Arrivé à la plus haute fonction de l’État avec seulement 48,5 % des voix, Yoon Suk-yeol a dû composer avec une Assemblée nationale d’opposition. Si cette configuration n’est pas nouvelle dans l’histoire politique sud-­coréenne, elle est rare et s’est confirmée aux élections législatives de 2024, perdues par le parti présidentiel, Pouvoir au peuple (PPP). De plus en plus dure, la cohabitation s’est transformée en confrontation, les veto présidentiels répondant aux motions de censure de l’Assemblée, et inversement. Dans cette escalade, la loi martiale a constitué le dernier recours d’un dirigeant isolé et aux abois, dépassé par les menaces d’enquête le concernant lui et son épouse pour corruption, fraude électorale et manipulations boursières.

Clivages régionaux et polarisations sociales

À moyen terme, cet épisode reflète les clivages sociopolitiques qui traversent la société sud-coréenne et dépassent l’opposition entre le PPP et le Parti démocrate dirigé par Lee Jae-myung. L’impopularité de ce dernier, en raison de rumeurs de corruption financière et immobilière qui l’entourent, radicalise des clivages dont les dynamiques ont évolué au tournant du siècle. Ainsi, l’évolution territoriale de la Corée du Sud, où plus de 80 % de la population (51,7 millions d’habitants en 2024) vit à Séoul et à Busan, peut expliquer l’évolution du discours régionaliste qui a marqué la politique durant la transition démocratique entre 1990 et 2010. Le soutien traditionnel des électeurs de province (le sud-est pour les conservateurs, le sud-ouest pour les démocrates) dessine un clivage le long de la péninsule : une façade orientale conservatrice s’opposant à une façade occidentale plutôt démocrate, tandis que la région capitale se distingue. Dans la géographie électorale de Séoul, la zone de Gangnam, développée dans les années 1980 et 1990, pôle de la richesse séoulienne, se caractérise par son vote conservateur. Ces clivages liés à la ségrégation sociospatiale s’ajoutent à d’autres clivages plus importants, liés notamment à la question de la démographie sud-coréenne (qui creuse le fossé générationnel et complique les relations entre les hommes et les femmes), et contribuent à la vive polarisation actuelle.

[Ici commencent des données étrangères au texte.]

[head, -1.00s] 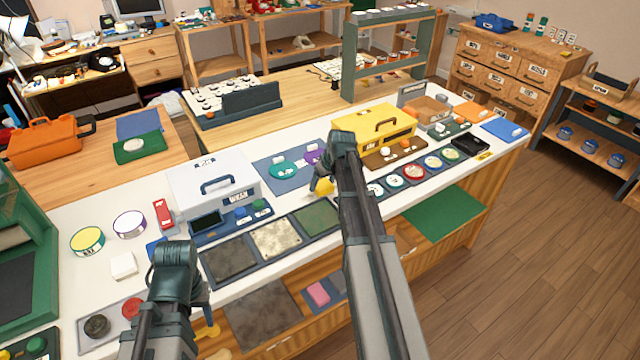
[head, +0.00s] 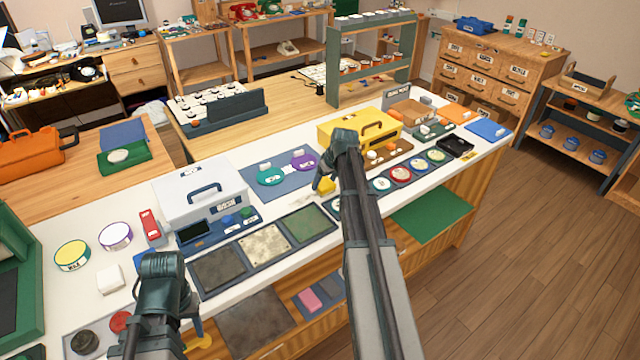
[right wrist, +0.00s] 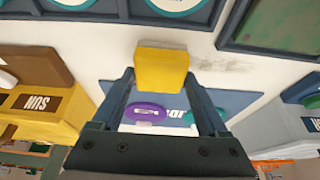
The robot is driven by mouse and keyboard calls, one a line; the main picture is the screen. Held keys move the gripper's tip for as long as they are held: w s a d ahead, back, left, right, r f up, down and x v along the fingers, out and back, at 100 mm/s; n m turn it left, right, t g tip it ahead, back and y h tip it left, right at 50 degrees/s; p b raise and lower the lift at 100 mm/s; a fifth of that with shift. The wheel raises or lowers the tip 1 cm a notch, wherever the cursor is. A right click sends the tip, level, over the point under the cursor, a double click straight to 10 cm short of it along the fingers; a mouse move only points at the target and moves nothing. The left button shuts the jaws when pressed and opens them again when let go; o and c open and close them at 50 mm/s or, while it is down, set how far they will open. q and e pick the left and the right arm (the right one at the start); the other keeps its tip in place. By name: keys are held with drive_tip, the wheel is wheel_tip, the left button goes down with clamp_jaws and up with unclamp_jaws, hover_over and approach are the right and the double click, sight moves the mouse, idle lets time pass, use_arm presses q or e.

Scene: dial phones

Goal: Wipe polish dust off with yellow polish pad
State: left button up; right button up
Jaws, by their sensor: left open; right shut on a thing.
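My right gripper (right wrist: 160,85) is shut on the yellow polish pad (right wrist: 161,67), which sits between its two fingers. The pad also shows in the head view (head: 325,187), low over the white counter between the blue mat and the row of round tins. In the right wrist view, a grey dust smear (right wrist: 208,66) lies on the white counter just right of the pad. I cannot tell whether the pad touches the counter. My left gripper (head: 185,312) is open at the front left of the counter; its fingertips are partly hidden.
The blue mat (head: 270,188) with teal and purple discs lies behind the pad. A yellow case (head: 352,128) and a white case (head: 190,195) stand at the back. A tray with dark, cream and green panels (head: 262,246) runs along the front edge.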

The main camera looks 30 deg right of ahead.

À long terme, la division de la Corée à l’issue de l’armistice de 1953 place l’État sud-coréen dans une situation politico-spatiale d’exception : un contexte géopolitique qui n’est ni la paix ni la guerre, face à la République populaire démocratique de Corée, un État non reconnu, perçu comme un double territorial illégitime et un ennemi extérieur. À la suite d’autres présidents conservateurs, Yoon Suk-yeol s’appuie sur une lecture sécuritaire et anticommuniste de cette situation. Ainsi, la frontière intercoréenne, située à une trentaine de kilomètres au nord de Séoul, constitue un pôle répulsif, comme en témoigne le déplacement vers le sud du bureau présidentiel. Quant à la loi de sécurité nationale, toujours en vigueur, elle institue un régime permanent d’exception à la démocratie en cas de soupçon de collusion ou de soutien à Pyongyang. C’est cet argument que Yoon Suk-yeol a utilisé pour discréditer le pouvoir législatif et justifier le recours à la loi martiale le soir du 3 décembre 2024, en plaçant l’Assemblée nationale dans l’espace illégitime d’une supposée collusion avec la Corée du Nord, évoquant « la protection de la libre République de Corée contre la menace des forces communistes nord-coréennes [et] les ignobles forces antiétatiques pro-Nord qui ravagent la liberté et le bonheur des citoyens ».

Une démocratie en mutation

En février 2025, soit deux mois après ce qui est désormais qualifié de tentative de rébellion, pour laquelle Yoon Suk-yeol risque la réclusion à perpétuité ou la peine de mort, la Cour constitutionnelle traite le procès en destitution du président, que l’ensemble des Sud-Coréens aspire à voir se terminer au plus vite – que ce soit pour la réintégration de Yoon Suk-yeol, comme le souhaitent ses partisans, ou pour la confirmation de sa destitution, privilégiée par la majorité.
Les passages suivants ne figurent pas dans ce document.